In this post, I get to be both an economist and a librarian. I want to argue that recessions pose at least two kinds of problems for academic libraries, one of them quite obvious, the other one less so.
The obvious problem is that recessions bring with them reductions in income – the stuff that state legislatures and student households use to support universities, and wealth – the stuff that constitutes university endowments. Much has been written recently about the terrific endowment growth that universities experienced during fiscal year 2007. Well, the stock market has been falling quite sharply for the last several months, and I’ll bet that the number of universities whose endowments grow appreciably in the current fiscal year will be fairly small. So, the sources of the money that we spend on collections and services are likely to be under stress in the next year or so, and libraries will get to share in some of the pain that our institutions will experience. (There is a longer discussion, that I will provide at some point, about the problems that arise when institutions that collect with an eye to the needs of users over years and decades have to deal with the vagaries of budgets that bounce around from year to year. Briefly, it would be good for both us and our universities to try to smooth out the effects of the business cycle, but that’s not easy to do.)
The less obvious problem has to do with the indirect effects that a recession will have on the behavior of publishers and media companies as they continue to press Congress for protection against all and sundry, most emphatically including libraries. Bill Patry has a number of nice discussions of the remarkably disingenuous rhetorical turn undertaken by publishers, the RIAA, and other representatives of copyright holders as they cloak simple greed in the language of the moral high ground.
Claims that copyright involves human rights or is a property right are based on the theory that copyright is also a natural right — a right that exists independent of legislative enactment, even if there are legislative enactments. In the United States, copyright is not a natural right, since the Supreme Court has said so twice, first in 1834 in Wheaton v. Peters, and then in 1932 in Fox Film Corp. v. Doyal. Yet, rhetoric based on a natural rights basis for copyright are behind all the claims that those who use copyrighted works without permission are thieves or pirates. If copyright is instead a limited privilege that parcels out limited control to copyright owners, one might view issues differently. [Patry Copyright Blog, Jan. 18, 2008]

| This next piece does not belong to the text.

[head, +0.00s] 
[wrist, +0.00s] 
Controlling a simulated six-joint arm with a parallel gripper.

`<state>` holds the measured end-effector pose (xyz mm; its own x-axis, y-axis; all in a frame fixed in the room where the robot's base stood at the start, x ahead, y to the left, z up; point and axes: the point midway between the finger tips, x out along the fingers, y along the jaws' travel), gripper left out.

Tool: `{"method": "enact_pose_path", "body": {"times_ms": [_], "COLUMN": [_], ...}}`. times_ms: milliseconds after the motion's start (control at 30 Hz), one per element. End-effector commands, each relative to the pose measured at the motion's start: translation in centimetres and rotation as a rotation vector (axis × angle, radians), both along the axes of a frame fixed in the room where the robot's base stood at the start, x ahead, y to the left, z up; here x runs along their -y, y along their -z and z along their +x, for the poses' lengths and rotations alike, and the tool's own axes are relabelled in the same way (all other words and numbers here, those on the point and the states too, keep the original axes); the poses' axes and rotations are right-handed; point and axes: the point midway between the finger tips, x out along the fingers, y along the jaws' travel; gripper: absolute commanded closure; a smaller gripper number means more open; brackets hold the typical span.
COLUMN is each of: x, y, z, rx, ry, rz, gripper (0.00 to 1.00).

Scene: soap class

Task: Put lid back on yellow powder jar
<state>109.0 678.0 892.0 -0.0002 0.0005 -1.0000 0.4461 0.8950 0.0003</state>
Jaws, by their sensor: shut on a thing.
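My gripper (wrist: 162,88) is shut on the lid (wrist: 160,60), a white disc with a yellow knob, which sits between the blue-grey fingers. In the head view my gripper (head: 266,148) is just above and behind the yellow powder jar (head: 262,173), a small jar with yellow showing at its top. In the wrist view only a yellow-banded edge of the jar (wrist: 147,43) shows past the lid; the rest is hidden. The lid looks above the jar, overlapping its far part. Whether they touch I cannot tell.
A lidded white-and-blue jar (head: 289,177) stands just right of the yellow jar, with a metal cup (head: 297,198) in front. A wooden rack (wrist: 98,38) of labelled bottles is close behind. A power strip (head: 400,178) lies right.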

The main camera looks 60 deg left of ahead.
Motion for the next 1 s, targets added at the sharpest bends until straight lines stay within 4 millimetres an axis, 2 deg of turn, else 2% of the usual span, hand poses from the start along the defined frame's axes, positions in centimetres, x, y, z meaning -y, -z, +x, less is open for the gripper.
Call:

What does this have to do with recessions? Well, one of the things that happens when times are tough is that those who are having tough times seek public relief. Quite appropriately, Congress and the President are now working on developing a stimulus package to aid the economy as a whole, and the Federal Reserve has just implemented a cut in interest rates designed to forestall a recession. But individual industries will also seek specialized relief, and will attribute their problems to causes for which they have favorite cures. The favorite cure for the media companies, of course, is ever-tighter intellectual property laws, with ever-greater limitation (or at least a climate of fear) around legitimate fair uses. Just watch, if a recession unfolds, as the media go back to Congress and ask for protection against the public and the libraries, even though the causes of their current problems are changes in technology to which they have adapted badly, as well as the recession itself.